Good God, what a colossal ego I've got.
...that God would grind to a halt the 24/7 conveyer belt of petitions for cures, world peace and, from Texas, high school football victories. So I spend too much time chauffeuring the kids to gymnastics. So I’m a little pokey moving through that Bellow novel.
WWGC.
Why Would God Care?
Ah, but He does care. He’s counted the hairs on my head. What we consider multi-tasking doesn't even blip the Divine Chump Change radar screen. He can handle all the petitions, plus puppeteer a minor foot fracture, all while he's shaving and dictating a letter.
But if I still have God's attention, with all due respect I have to say the plan isn't working. In fact, it works the opposite for me. If told to sit and do nothing, I crave to clean the garage. But if I have time to clean the garage, I can think of nothing but reading the paper till I fall asleep.
My wife has been nice to me. She said that's only because I, somehow, have been nice myself ever since I hurt the foot.
Astounding. I thought for sure I'd been the same incorrigible crab all along. I wondered in what other ways I'd been slipping.
I noticed, too, that my 9-year-old daughter took special delight in being nice to me, especially in church. She reached out to help me kneel. She tucked her arm under mine when it was time to rise. Only after we left God's house did she revert to her default Lucy Van Pelt temper.
"Just because you left His house doesn't mean you're out of His sight," I said in the car.
"Arrrggghhh!" she cried. "I'm soooooooooo uncomfortable in these clothes."
At work, the people with imagination compliment my cane. The others resort to sniggering "hiya gimp" remarks that make Don Rickles seem like Pulitzer Prize finalist.
I'm finding it very difficult to sit still. How long have I been this jumpy? Months? Years? Was I lurching every three minutes because I'm on modem speed? Or is the Saul Bellow novel merely a snore? If the book has a lousy reputation, I could find out in seconds on the internet.

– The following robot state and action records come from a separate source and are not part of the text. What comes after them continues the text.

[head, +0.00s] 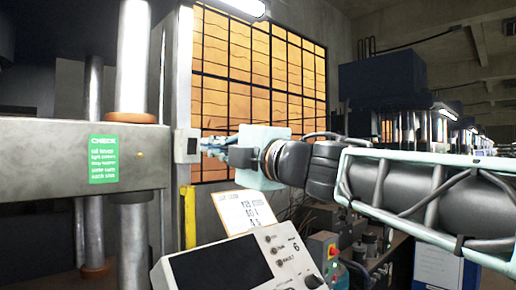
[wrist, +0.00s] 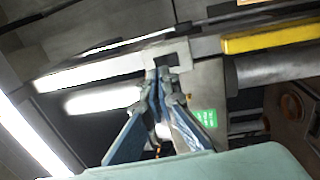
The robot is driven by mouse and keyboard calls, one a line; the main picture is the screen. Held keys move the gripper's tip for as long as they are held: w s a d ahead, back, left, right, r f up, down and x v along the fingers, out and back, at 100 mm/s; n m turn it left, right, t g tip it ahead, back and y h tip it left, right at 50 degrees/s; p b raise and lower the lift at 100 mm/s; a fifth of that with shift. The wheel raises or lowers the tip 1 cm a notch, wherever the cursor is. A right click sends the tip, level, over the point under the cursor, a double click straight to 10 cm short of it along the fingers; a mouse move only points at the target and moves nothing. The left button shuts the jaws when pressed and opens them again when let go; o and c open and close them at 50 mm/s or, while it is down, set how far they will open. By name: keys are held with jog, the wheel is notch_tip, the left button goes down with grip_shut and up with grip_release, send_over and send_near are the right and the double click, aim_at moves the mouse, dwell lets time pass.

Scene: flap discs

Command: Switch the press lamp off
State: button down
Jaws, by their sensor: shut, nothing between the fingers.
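A small pale switch box (head: 187,146) with a dark square face is fixed to the press's upright post. In the wrist view the switch (wrist: 173,59) is just beyond my fingertips. A lit tube lamp (head: 243,6) is at the top of the head view. My gripper (head: 204,144) reaches in from the right at the switch's height. My gripper (wrist: 160,73) is shut and empty, its tips close together at the switch's edge. I cannot tell whether they touch it. The face's lever position is too small to make out.
A green CHECK label (head: 104,158) is on the press's grey crossbeam (head: 40,150). A control panel (head: 240,262) with a paper card (head: 243,212) stands below my arm. A yellow bar (head: 187,225) runs down below the switch. An orange gridded window (head: 260,80) is behind.

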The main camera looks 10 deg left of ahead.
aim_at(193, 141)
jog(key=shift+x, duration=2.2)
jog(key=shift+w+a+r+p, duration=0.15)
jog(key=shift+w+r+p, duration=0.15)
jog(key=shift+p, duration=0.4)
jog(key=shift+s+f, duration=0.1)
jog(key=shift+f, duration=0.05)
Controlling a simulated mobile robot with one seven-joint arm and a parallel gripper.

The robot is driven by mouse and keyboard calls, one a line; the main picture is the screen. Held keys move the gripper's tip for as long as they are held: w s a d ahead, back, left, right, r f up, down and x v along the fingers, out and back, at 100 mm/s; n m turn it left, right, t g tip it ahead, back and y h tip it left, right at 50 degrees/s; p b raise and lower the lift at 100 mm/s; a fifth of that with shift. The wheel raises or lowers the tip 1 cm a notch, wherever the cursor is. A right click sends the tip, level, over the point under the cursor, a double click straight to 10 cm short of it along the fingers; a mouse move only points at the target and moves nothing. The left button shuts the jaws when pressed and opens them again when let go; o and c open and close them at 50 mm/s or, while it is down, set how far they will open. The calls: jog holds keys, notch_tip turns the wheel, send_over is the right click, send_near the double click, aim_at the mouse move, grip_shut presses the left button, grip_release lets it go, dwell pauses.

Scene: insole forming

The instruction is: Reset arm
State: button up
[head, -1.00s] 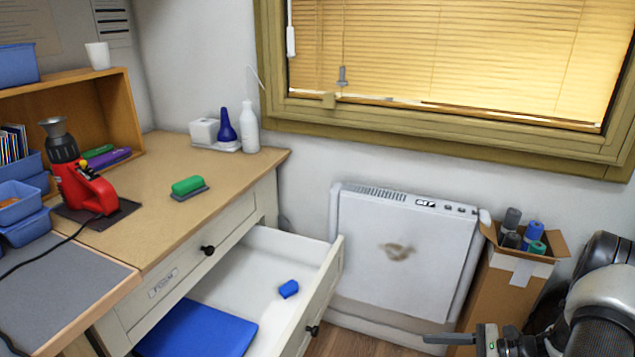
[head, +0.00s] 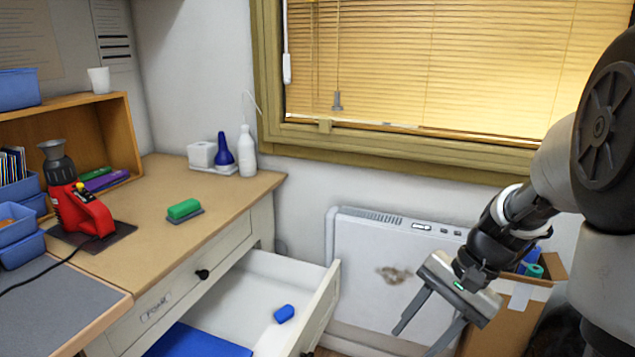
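My gripper (head: 418,338) is at the lower right of the head view, in front of the white heater and the cardboard box. Its two dark fingers point down to the left and stand well apart, with nothing between them. It is to the right of the open drawer (head: 236,306) and touches nothing that I can see. My arm comes in from the right edge and bends down to the gripper.
The open drawer holds a blue sheet (head: 197,343) and a small blue block (head: 284,313). The desk (head: 165,238) carries a red tool (head: 84,207) and a green-topped block (head: 184,210). A white heater (head: 380,245) stands under the window. A cardboard box (head: 519,312) with rolls is partly behind my arm.

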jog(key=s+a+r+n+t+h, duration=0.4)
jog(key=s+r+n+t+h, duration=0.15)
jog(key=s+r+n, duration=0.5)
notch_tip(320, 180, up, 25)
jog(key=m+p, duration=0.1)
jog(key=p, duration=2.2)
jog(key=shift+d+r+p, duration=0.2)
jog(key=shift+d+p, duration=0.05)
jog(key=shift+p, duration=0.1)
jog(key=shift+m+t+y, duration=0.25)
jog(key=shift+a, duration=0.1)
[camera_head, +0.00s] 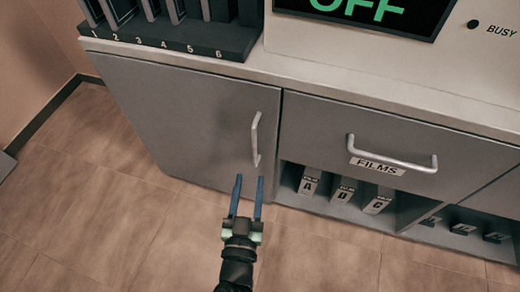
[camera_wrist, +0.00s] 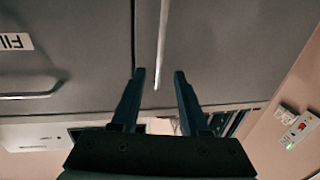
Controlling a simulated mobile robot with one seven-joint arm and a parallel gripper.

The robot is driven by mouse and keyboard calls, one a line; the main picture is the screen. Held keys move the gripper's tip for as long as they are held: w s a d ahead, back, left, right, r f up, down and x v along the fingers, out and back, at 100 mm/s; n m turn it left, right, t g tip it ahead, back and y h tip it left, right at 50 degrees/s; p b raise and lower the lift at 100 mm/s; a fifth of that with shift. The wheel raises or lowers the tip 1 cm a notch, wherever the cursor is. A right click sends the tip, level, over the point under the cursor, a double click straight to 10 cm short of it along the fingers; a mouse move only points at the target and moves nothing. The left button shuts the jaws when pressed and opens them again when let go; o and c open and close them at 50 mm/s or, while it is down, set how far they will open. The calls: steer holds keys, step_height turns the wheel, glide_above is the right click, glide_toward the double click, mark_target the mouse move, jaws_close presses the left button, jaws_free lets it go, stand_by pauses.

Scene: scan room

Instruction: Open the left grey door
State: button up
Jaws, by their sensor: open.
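The left grey door (camera_head: 180,120) is a flat panel under the counter at the left and looks shut. Its pale upright bar handle (camera_head: 255,140) is near its right edge. My gripper (camera_head: 249,182) is open in front of the door, with its two dark fingers pointing toward the handle's lower end in the head view. In the wrist view the handle (camera_wrist: 162,45) is a pale bar whose end shows between the fingertips of my gripper (camera_wrist: 160,75). I cannot tell how far the fingers are from the bar. Nothing is held.
A grey drawer (camera_head: 400,145) labelled FILMS, with a bar handle (camera_head: 390,158), is right of the door. An open shelf below holds boxes marked A, B and C (camera_head: 343,190). A numbered rack (camera_head: 165,35) stands on the counter. The tiled floor (camera_head: 90,190) at left is clear.

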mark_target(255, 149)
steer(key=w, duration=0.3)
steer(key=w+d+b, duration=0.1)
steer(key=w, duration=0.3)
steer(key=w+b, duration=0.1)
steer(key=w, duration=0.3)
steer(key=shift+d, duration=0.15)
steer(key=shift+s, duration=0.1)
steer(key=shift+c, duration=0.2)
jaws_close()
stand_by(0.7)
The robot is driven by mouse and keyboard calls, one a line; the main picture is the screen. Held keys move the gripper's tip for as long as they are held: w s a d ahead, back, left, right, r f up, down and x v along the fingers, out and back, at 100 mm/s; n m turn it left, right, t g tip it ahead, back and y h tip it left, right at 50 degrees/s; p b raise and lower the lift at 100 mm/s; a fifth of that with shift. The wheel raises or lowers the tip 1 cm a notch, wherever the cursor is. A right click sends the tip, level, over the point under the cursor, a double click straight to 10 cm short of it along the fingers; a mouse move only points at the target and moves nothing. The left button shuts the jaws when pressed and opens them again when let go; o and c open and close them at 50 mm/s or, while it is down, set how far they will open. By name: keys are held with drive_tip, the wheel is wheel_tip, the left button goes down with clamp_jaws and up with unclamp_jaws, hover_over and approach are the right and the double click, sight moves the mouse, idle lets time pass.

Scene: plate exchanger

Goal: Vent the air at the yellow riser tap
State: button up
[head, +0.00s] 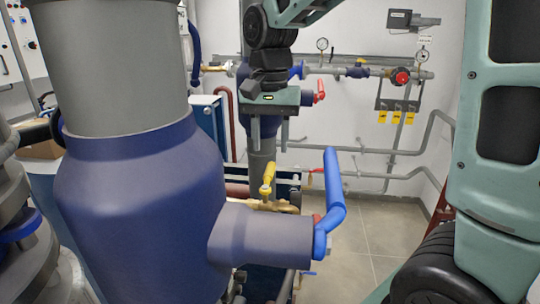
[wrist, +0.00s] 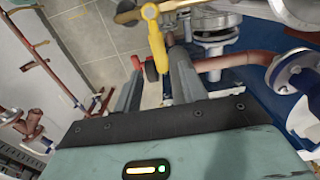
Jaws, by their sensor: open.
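The yellow riser tap (head: 268,179) sits on a brass fitting (head: 262,205) behind the large blue-grey pipe body, its lever tilted upward. In the wrist view the yellow lever (wrist: 156,42) points toward the space between my fingers. My gripper (head: 267,143) hangs fingers down above the tap in the head view, open and empty. In the wrist view my gripper (wrist: 158,68) has its two grey fingers apart, with the lever's end near the tips. I cannot tell whether either finger touches the lever.
A large blue-grey vessel (head: 140,190) fills the left foreground. A blue lever handle (head: 334,190) stands up at the right of its side stub. Pipes with a gauge (head: 322,45) and a red knob (head: 401,77) run along the back wall. Tiled floor (head: 385,235) is clear at right.

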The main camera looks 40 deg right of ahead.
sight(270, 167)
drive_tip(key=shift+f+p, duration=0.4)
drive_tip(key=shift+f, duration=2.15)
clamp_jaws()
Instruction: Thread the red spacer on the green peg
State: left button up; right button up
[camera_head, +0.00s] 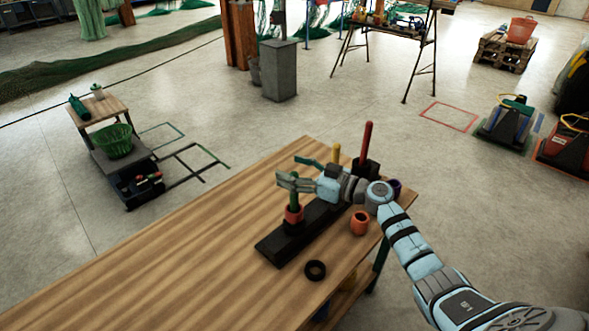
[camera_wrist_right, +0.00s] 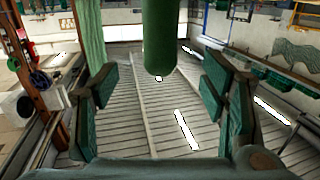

That's the problem. Too much information at my fingers. I had the same problem when I visited my first university library. I plucked books off the shelves till my arms ached, then sat down and flipped hungrily through them all. I gave short shrift to them, but -- like papa Von Trapp at bedtime --- gave a little attention to each.
I started going to my small hometown library around 1970, when I was nine, I'd like to say that life was slower, but to my 75-year-old neighbor, who reached adulthood before World War I and the golden age of radio, life was pretty rapidfire in that year after men landed on the moon. But for me, the days were slow enough and the small town distractions few. Technology hadn't yet intruded upon our lives. If we were wired, it was because we drank too much Kool-Aid
There I had my first job. I was twelve or thirteen. I washed the windows and removed the trash each weekend. They gave me a key. I held it up to my bedroom light. The university library amazed me. The web astounded me. But that key, my own key, to the library illuminated me with light that touched corners that had always before been dark.
Now I sit on the couch with my foot up, and I can think of a million reasons to get up and do other things. Nearly thirty years ago, that key gave me access to a five-room hometown library, closed on Sundays to everyone but me, where nothing could pull me away from the page in front of me.